* [STORED DATA]
=======

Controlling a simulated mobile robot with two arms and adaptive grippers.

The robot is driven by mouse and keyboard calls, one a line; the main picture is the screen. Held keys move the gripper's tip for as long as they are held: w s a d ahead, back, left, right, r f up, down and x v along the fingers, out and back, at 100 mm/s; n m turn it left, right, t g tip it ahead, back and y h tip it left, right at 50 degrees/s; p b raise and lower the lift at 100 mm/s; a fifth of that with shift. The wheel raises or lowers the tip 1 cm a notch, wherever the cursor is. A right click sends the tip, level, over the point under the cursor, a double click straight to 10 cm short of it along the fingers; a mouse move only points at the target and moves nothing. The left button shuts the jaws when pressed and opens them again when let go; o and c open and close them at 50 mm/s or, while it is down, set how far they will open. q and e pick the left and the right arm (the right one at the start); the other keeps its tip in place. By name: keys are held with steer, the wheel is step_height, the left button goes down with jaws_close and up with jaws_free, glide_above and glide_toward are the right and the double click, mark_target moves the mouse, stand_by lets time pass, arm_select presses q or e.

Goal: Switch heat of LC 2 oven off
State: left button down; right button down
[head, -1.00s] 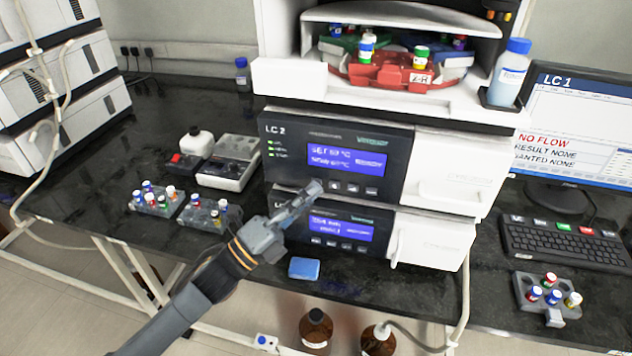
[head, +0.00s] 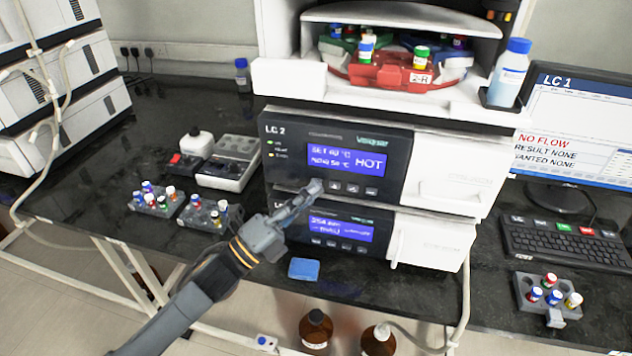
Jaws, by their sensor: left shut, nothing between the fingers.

=======

Restate the listing above word for word, and skip the pictures.

* [RESULT OF THE EXERCISE]
Controlling a simulated mobile robot with two arms and adaptive grippers.

The robot is driven by mouse and keyboard calls, one a line; the main picture is the screen. Held keys move the gripper's tip for as long as they are held: w s a d ahead, back, left, right, r f up, down and x v along the fingers, out and back, at 100 mm/s; n m turn it left, right, t g tip it ahead, back and y h tip it left, right at 50 degrees/s; p b raise and lower the lift at 100 mm/s; a fifth of that with shift. The wheel raises or lowers the tip 1 cm a notch, wherever the cursor is. A right click sends the tip, level, over the point under the cursor, a double click straight to 10 cm short of it along the fingers; a mouse move only points at the target and moves nothing. The left button shuts the jaws when pressed and opens them again when let go; o and c open and close them at 50 mm/s or, while it is down, set how far they will open. q and e pick the left and the right arm (the right one at the start); the other keeps its tip in place. By name: keys are held with steer, the wheel is step_height, the left button goes down with jaws_close and up with jaws_free, glide_above and glide_toward are the right and the double click, mark_target moves the mouse, stand_by lets time pass, arm_select presses q or e.

Goal: Switch heat of LC 2 oven off
State: left button down; right button down
[head, -1.00s] 
[head, +0.00s] 
Jaws, by their sensor: left shut, nothing between the fingers.

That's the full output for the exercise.